**What needs to be done**.
Collect from the data below each line with "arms".

* BEGIN *

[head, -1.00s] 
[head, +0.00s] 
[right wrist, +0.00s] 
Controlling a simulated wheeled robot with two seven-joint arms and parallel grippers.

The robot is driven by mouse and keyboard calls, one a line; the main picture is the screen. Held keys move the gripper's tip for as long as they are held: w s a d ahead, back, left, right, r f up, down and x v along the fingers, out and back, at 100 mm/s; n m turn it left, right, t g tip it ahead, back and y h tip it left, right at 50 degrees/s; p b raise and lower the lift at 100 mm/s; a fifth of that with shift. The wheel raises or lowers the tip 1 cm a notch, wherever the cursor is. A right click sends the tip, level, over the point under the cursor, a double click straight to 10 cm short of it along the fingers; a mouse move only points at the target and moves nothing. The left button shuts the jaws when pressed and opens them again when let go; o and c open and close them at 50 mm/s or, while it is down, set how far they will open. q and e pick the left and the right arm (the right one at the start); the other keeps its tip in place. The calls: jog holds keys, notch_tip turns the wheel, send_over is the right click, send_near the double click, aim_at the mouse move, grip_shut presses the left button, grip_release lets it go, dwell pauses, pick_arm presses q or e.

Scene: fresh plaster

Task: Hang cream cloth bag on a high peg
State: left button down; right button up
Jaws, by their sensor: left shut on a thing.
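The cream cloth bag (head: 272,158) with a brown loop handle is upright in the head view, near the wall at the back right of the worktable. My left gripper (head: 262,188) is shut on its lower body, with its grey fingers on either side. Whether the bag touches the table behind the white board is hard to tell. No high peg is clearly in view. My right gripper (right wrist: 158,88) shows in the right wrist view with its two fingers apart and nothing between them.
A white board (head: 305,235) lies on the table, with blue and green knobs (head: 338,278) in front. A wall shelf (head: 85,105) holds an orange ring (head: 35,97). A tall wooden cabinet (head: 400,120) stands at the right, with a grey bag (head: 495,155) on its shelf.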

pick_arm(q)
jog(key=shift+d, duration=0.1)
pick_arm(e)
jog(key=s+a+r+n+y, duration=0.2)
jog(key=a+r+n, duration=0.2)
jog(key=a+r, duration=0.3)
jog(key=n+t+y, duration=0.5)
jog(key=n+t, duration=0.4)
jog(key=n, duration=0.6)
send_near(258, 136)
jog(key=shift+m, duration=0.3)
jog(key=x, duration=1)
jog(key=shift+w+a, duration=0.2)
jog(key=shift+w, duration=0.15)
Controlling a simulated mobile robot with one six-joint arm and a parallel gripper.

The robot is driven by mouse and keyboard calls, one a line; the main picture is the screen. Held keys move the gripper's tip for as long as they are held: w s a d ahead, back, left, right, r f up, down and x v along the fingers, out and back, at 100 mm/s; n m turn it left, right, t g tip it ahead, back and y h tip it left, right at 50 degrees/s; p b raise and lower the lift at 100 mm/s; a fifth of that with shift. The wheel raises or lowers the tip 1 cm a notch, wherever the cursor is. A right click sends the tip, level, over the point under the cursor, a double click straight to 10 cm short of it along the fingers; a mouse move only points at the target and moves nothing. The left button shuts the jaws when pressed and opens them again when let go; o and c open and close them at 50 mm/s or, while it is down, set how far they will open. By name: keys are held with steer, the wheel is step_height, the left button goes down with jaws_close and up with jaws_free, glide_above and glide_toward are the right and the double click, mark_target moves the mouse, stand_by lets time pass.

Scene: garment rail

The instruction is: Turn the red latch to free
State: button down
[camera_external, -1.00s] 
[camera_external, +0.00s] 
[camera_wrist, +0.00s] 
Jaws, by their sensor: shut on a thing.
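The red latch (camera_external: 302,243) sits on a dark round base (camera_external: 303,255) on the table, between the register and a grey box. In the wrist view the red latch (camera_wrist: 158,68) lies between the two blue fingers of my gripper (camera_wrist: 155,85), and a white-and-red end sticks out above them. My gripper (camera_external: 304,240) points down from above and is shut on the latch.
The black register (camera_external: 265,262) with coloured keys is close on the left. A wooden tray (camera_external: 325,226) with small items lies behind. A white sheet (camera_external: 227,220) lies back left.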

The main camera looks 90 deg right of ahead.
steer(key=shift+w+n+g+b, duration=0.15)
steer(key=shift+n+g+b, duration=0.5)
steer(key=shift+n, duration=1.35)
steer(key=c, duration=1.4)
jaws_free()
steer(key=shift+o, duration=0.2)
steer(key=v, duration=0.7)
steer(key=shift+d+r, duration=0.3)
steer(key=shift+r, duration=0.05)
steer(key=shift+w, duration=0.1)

* END *
* BEGIN *

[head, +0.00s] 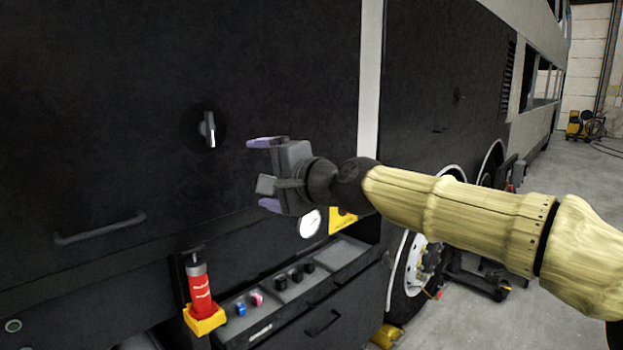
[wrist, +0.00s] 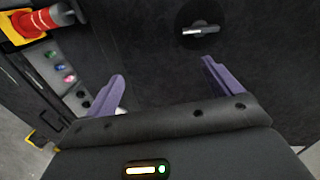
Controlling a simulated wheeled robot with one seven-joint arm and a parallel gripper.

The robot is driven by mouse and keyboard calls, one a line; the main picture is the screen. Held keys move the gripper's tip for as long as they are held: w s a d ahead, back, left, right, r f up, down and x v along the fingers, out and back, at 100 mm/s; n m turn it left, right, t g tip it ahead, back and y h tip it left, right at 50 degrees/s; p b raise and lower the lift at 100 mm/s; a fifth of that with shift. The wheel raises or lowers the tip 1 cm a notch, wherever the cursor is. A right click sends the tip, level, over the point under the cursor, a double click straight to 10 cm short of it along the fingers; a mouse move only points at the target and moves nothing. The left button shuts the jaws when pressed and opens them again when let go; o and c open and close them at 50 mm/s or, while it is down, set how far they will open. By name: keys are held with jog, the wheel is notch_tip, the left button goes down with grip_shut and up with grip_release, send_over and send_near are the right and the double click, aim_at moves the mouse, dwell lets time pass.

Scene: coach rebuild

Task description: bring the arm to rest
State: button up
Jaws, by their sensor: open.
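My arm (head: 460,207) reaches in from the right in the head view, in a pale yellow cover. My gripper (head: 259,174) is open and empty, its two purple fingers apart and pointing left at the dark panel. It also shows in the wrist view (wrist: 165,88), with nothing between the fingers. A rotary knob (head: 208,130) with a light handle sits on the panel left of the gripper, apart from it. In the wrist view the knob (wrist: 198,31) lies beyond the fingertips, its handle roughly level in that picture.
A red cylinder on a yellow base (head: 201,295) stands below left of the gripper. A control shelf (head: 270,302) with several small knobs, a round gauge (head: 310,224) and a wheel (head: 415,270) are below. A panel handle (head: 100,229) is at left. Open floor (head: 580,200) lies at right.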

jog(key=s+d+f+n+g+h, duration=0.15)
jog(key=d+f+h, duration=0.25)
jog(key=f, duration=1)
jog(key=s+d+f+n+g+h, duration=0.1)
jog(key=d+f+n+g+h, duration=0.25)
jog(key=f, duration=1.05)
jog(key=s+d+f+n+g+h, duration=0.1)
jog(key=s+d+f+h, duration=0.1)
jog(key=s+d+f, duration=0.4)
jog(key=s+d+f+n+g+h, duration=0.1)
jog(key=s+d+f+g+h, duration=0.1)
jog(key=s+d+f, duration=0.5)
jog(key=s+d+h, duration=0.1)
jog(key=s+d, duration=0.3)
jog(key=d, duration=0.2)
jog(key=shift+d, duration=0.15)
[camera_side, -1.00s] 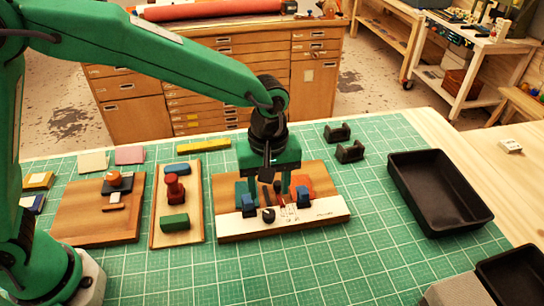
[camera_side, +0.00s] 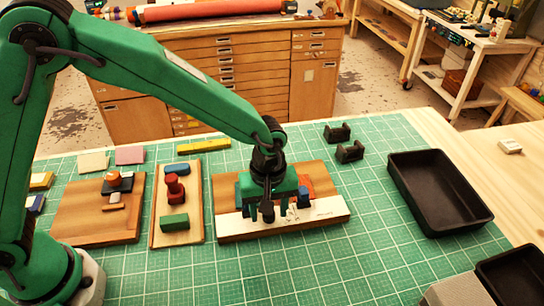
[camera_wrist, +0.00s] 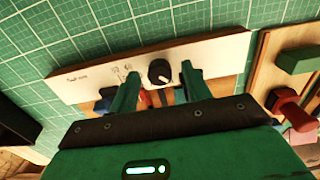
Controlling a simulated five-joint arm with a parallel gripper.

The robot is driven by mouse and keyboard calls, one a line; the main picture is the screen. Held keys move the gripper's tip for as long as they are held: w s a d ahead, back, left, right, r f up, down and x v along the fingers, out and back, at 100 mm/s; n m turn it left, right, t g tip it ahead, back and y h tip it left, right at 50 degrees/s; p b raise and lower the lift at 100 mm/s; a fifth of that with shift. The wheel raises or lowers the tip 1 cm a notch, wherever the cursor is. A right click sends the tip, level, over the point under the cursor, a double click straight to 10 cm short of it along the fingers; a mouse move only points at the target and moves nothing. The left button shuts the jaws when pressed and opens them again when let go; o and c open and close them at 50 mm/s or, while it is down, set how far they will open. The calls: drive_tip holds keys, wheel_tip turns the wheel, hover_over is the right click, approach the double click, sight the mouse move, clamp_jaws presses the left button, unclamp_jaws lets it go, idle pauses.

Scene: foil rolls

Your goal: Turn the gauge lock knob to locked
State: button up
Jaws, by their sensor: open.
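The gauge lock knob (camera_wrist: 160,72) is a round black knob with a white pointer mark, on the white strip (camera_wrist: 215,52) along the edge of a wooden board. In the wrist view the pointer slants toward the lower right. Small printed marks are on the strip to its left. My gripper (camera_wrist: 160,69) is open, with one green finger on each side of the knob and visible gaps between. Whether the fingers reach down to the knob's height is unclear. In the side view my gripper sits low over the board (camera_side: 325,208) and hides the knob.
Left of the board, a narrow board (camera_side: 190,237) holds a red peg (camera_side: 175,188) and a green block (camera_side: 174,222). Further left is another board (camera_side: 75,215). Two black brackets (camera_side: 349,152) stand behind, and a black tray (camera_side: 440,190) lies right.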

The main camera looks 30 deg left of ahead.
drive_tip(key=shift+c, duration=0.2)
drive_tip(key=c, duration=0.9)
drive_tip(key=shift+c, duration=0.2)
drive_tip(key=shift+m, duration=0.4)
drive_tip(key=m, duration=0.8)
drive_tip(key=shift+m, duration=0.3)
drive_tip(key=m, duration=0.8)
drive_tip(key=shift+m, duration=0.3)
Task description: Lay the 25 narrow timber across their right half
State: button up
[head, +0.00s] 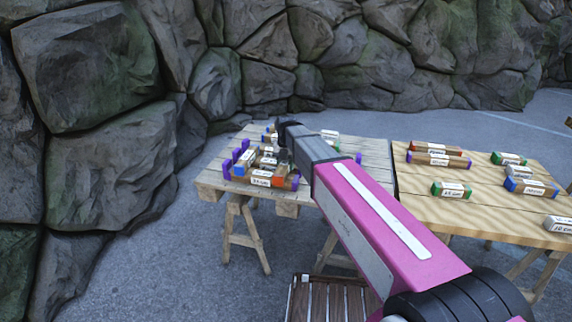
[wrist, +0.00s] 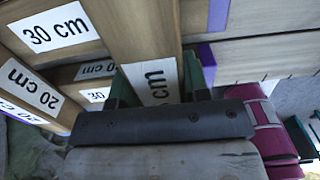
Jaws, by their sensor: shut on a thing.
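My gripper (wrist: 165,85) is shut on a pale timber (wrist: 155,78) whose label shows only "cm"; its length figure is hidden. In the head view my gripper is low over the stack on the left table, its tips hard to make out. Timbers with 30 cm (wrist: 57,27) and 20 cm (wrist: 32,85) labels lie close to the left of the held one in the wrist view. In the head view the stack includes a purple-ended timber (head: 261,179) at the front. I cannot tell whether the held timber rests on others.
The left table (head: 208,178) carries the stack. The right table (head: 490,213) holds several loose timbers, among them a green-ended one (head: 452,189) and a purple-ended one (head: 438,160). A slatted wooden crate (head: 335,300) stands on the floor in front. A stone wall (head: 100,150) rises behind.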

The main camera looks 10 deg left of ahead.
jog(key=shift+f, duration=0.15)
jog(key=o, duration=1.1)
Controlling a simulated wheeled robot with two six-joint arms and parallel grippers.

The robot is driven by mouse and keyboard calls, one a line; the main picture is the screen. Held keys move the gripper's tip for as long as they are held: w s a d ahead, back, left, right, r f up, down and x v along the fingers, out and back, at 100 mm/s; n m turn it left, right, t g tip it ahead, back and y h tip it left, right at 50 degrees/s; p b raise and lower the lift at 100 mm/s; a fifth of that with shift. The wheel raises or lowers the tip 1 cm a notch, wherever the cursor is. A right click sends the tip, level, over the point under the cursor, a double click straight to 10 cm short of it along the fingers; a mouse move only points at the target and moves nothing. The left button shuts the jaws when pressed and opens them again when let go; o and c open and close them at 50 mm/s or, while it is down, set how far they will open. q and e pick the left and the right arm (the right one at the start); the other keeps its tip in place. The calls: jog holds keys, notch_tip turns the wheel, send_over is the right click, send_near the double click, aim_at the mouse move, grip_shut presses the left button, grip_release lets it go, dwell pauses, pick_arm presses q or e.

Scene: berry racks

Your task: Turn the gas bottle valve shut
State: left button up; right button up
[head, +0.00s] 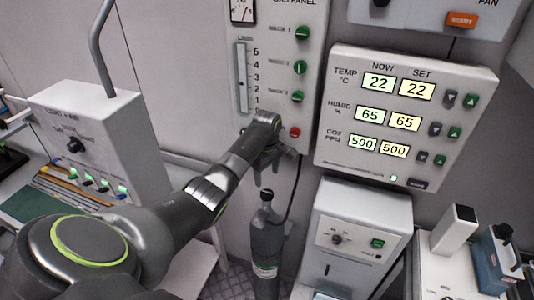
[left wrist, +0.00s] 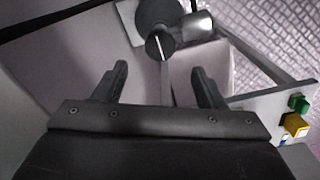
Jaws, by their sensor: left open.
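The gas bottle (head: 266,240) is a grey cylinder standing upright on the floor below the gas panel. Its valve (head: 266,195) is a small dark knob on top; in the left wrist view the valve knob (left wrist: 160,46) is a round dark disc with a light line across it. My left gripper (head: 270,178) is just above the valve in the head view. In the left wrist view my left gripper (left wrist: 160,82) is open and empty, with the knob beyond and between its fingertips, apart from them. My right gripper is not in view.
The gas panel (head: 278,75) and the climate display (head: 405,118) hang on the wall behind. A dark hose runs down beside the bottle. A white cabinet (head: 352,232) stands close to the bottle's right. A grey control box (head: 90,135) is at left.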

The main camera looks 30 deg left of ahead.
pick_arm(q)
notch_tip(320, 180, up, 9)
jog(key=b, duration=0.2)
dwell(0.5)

* END *
* BEGIN *

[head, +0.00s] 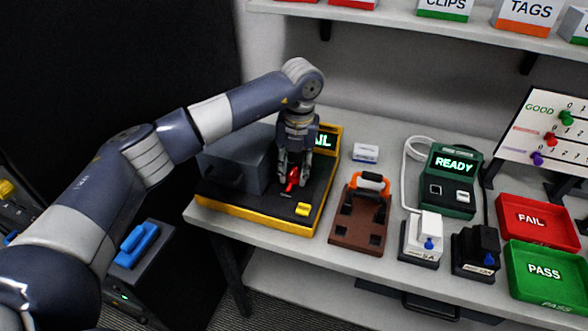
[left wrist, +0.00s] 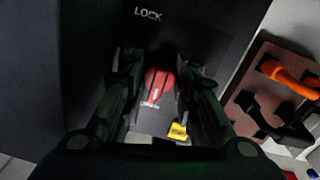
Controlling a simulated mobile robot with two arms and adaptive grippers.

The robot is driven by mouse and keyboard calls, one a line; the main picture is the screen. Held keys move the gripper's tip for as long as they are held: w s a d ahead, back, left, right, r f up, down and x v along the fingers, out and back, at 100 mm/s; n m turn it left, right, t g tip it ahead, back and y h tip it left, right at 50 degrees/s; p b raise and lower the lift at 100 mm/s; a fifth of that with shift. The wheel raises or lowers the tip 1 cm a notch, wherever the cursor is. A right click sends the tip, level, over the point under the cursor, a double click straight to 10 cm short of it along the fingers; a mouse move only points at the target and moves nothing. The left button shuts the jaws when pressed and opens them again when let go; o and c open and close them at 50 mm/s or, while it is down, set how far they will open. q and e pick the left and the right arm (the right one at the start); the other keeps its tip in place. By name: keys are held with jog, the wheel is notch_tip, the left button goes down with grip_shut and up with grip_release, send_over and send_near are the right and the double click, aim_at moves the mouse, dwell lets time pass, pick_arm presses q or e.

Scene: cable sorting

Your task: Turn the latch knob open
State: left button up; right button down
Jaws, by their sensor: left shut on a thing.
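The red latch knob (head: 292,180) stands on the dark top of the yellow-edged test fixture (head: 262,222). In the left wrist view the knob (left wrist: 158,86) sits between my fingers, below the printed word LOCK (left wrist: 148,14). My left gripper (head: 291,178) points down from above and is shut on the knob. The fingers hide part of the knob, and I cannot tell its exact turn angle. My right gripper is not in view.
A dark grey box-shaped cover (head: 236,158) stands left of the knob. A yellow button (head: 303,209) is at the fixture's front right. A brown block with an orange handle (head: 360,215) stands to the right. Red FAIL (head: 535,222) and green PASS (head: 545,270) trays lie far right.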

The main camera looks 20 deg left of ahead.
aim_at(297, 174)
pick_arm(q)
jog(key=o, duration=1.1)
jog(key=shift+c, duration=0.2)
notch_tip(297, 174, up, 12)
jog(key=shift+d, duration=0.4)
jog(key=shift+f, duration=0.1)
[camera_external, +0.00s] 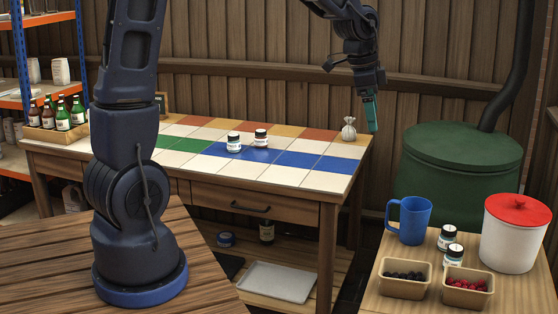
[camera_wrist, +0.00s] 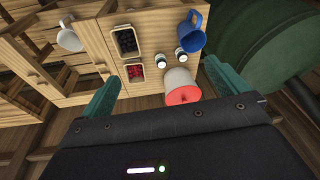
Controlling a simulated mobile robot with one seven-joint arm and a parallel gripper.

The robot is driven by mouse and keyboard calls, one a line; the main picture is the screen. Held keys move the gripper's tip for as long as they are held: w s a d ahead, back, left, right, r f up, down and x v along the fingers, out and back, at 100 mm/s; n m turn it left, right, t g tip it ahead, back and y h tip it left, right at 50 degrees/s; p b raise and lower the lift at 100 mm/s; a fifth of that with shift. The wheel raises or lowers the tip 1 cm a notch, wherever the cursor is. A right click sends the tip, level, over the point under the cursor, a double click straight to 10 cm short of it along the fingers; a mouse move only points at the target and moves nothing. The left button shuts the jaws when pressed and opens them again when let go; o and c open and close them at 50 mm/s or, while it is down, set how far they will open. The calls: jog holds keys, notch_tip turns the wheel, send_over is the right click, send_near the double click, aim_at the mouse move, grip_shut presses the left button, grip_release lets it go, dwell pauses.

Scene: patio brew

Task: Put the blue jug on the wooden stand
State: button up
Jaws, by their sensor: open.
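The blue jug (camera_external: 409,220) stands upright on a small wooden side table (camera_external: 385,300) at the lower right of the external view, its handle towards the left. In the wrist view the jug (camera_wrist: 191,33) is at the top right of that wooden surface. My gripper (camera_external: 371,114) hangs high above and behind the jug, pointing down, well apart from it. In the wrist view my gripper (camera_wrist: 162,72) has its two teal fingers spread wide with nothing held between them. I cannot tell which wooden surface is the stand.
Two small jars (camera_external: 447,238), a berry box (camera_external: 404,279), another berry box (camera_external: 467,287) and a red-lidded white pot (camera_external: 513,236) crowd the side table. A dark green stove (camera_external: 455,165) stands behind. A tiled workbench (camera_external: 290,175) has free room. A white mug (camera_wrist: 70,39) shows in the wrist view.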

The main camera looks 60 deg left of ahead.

* END *

**Written reply**.
Controlling a simulated wheeled robot with two seven-joint arms and parallel grippers.
Controlling a simulated wheeled robot with two six-joint arms and parallel grippers.
Controlling a simulated mobile robot with two arms and adaptive grippers.

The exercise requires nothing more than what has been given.